Canadian-based North Sea oil and gas exploration group Ithaca Energy will pay an estimated £630,000 in legal fees in relation to its acquisition of fellow Aim-listed company Valiant Petroleum. Valiant’s legal spend was estimated at £860,000, with the amounts revealed in a public document required under the Takeover Code.
The deal gives Valiant shareholders 307p per share in cash and 1.33 Ithaca shares for each Valiant share they hold.
Ithaca was primarily advised by CMS, which took the bulk of the £630,000. The firm fielded lead corporate partners Gary Green and James Parkes alongside lead corporate associates Narinder Jugpal and Jenny Stephenson. Others in the CMS team were oil and gas partner Bob Palmer, employee incentives partner Nicholas Stretch, acquisition finance partner Patrick Donegan, competition partner Caroline Hobson and employment partner Sarah Ozanne.
Pinsent Masons advised Ithaca on banking arrangements, putting forward Edinburgh partner Iain Macaulay. He worked on the other side of a Chinese wall from Glasgow corporate partner Rosalie Chadwick, who led the firm’s due diligence role for Valiant. Ithaca’s UK headquarters are in Aberdeen.
The barrier was put up as an extra precaution to avoid what could have been perceived as a commercial conflict, but the fact that Pinsents was not Valiant’s main corporate adviser meant the risk of improper practice was low.
A slice of Ithaca’s fees also went to Lawrence Graham, which fielded corporate head Geoff Gouriet to advise Ithaca’s financial adviser, Cenkos Securities, and to Calgary firm Burstall Winger, where corporate specialist Stacey Burstall was Canadian counsel to Ithaca. Other fees from Ithaca were earned by Norwegian firm Kvale, which put forward oil and gas partner Yngve Bustnesli.
Approval of the deal was conditional on consent from the Norwegian Ministry of Petroleum and Energy and the country’s Ministry of Finance.
Valiant’s main corporate adviser was HSF, which also put up a Chinese wall due to a dual role for the target and Ithaca’s lenders.

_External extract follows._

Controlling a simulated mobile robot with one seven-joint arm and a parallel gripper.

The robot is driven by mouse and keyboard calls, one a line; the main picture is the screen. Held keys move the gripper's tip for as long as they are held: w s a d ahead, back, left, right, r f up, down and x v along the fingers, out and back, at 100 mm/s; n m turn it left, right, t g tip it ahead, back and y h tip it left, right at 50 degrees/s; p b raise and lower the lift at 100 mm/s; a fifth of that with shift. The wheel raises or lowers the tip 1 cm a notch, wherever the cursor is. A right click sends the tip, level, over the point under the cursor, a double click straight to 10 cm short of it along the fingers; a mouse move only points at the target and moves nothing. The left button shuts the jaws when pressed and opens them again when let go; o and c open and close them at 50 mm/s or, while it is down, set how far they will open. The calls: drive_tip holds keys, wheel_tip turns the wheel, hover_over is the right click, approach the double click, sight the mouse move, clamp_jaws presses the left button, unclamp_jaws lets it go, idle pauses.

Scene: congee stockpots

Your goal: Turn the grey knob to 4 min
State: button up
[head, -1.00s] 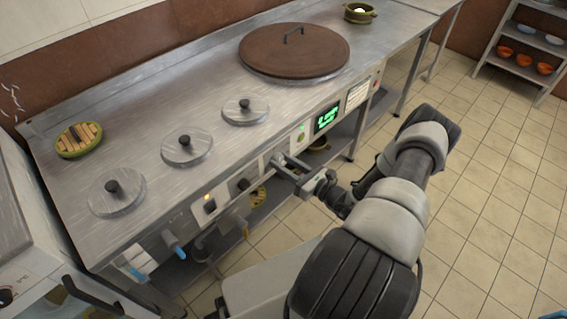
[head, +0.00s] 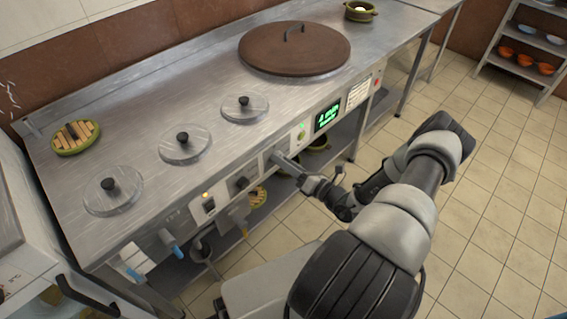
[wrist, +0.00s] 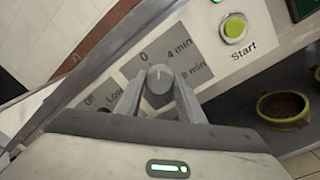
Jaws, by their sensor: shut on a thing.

On one side of the divide were lead partner and Valiant relationship contact Stephen Wilkinson, who advised the company alongside fellow corporate partner Mark Bardell and energy partner Simon Tysoe. The lead associate was Sophie Tobin.
On the other side were finance partner Jason Fox and senior associate Olivia Caddy, who advised the lending consortium consisting of Banc of America Securities, BNP Paribas and the Bank of Nova Scotia.
HSF was able to take the double role after negotiating the Chinese wall with Valiant and the banks. It took most of the £860,000 fees paid by Valiant, with some going to Bennett Jones, the Canadian counsel to the company. The Bennett Jones team was led by Calgary corporate partner Colin Perry. Also included in the amount were fees to Edward Davies of Erskine Chambers, who handled the scheme of arrangement’s court approval.
Background to this deal:
Pinsents’ role for Ithaca comes from the client’s longstanding relationship with Macaulay, who has advised the company for several years. Macaulay and Chadwick are both legacy McGrigors partners who joined Pinsents last year through the firms’ merger. The Scottish firm also advised Valiant on its 2008 listing on Aim, with capital markets partner Martin Finnegan leading (31 March 2008).
HSF’s Fox, who is set to join US firm Bracewell & Giuliani as its London senior partner, previously advised BNP Paribas and Bank of Scotland on a $335m borrowing base facility for Valiant.
Burstall Winger advised Ithaca on its IPO in 2006.